### REQUEST
Quote each line of the material verbatim, without the pictures.

### STORED DATA
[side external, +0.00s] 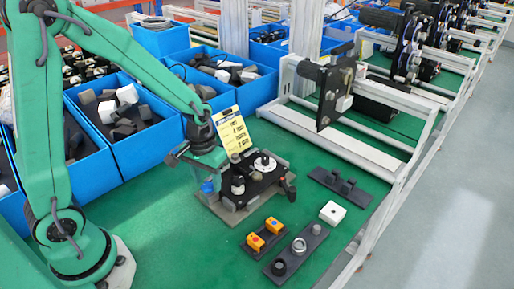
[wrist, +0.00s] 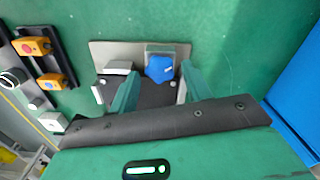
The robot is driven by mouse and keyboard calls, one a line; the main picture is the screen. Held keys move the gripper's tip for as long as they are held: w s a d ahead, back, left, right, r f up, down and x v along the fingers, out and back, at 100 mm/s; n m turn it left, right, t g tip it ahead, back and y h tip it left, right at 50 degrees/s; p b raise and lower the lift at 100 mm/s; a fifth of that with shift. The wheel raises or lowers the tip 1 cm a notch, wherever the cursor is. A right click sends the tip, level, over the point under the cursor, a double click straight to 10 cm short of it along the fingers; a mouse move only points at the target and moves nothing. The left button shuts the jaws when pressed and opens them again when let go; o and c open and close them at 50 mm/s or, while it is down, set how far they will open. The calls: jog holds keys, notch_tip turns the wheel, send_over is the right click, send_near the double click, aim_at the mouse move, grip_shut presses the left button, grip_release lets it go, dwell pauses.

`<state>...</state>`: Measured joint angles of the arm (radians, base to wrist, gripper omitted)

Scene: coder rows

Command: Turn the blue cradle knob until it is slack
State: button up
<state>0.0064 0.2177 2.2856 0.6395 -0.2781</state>
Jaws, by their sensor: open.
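The blue cradle knob (wrist: 159,68) shows in the wrist view as a faceted blue knob at the edge of a dark fixture on a grey plate (wrist: 115,50). My gripper (wrist: 160,74) is open, with one green finger to each side of the knob in the picture. I see a gap between the knob and each finger; their depth relative to it is hard to tell. In the side external view the knob (side external: 207,187) is a small blue patch at the fixture's left side, below my gripper (side external: 203,171) and partly hidden by it.
A yellow label card (side external: 231,131) stands behind the fixture. Orange button boxes (side external: 264,235), a dark strip with a ring (side external: 298,247) and a white block (side external: 332,213) lie in front and to the right. Blue bins (side external: 130,135) stand behind. Green table is clear at front left.

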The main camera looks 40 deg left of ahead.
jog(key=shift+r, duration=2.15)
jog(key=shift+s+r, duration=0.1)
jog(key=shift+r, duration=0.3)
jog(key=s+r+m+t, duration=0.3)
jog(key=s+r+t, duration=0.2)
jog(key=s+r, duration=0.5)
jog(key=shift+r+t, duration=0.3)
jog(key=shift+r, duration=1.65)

### OUTPUT FOR THIS TASK
[side external, +0.00s] 
[wrist, +0.00s] 
The robot is driven by mouse and keyboard calls, one a line; the main picture is the screen. Held keys move the gripper's tip for as long as they are held: w s a d ahead, back, left, right, r f up, down and x v along the fingers, out and back, at 100 mm/s; n m turn it left, right, t g tip it ahead, back and y h tip it left, right at 50 degrees/s; p b raise and lower the lift at 100 mm/s; a fifth of that with shift. The wheel raises or lowers the tip 1 cm a notch, wherever the cursor is. A right click sends the tip, level, over the point under the cursor, a double click straight to 10 cm short of it along the fingers; a mouse move only points at the target and moves nothing. The left button shuts the jaws when pressed and opens them again when let go; o and c open and close them at 50 mm/s or, while it is down, set how far they will open. The calls: jog holds keys, notch_tip turns the wheel, send_over is the right click, send_near the double click, aim_at the mouse move, grip_shut presses the left button, grip_release lets it go, dwell pauses.

`<state>...</state>`: Measured joint angles of the arm (radians, base to wrist, gripper omitted)

Scene: coder rows

Command: Turn the blue cradle knob until it is slack
State: button up
<state>0.0064 0.2177 2.2856 0.6395 -0.2781</state>
Jaws, by their sensor: open.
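The blue cradle knob (wrist: 159,68) shows in the wrist view as a faceted blue knob at the edge of a dark fixture on a grey plate (wrist: 115,50). My gripper (wrist: 160,74) is open, with one green finger to each side of the knob in the picture. I see a gap between the knob and each finger; their depth relative to it is hard to tell. In the side external view the knob (side external: 207,187) is a small blue patch at the fixture's left side, below my gripper (side external: 203,171) and partly hidden by it.
A yellow label card (side external: 231,131) stands behind the fixture. Orange button boxes (side external: 264,235), a dark strip with a ring (side external: 298,247) and a white block (side external: 332,213) lie in front and to the right. Blue bins (side external: 130,135) stand behind. Green table is clear at front left.

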The main camera looks 40 deg left of ahead.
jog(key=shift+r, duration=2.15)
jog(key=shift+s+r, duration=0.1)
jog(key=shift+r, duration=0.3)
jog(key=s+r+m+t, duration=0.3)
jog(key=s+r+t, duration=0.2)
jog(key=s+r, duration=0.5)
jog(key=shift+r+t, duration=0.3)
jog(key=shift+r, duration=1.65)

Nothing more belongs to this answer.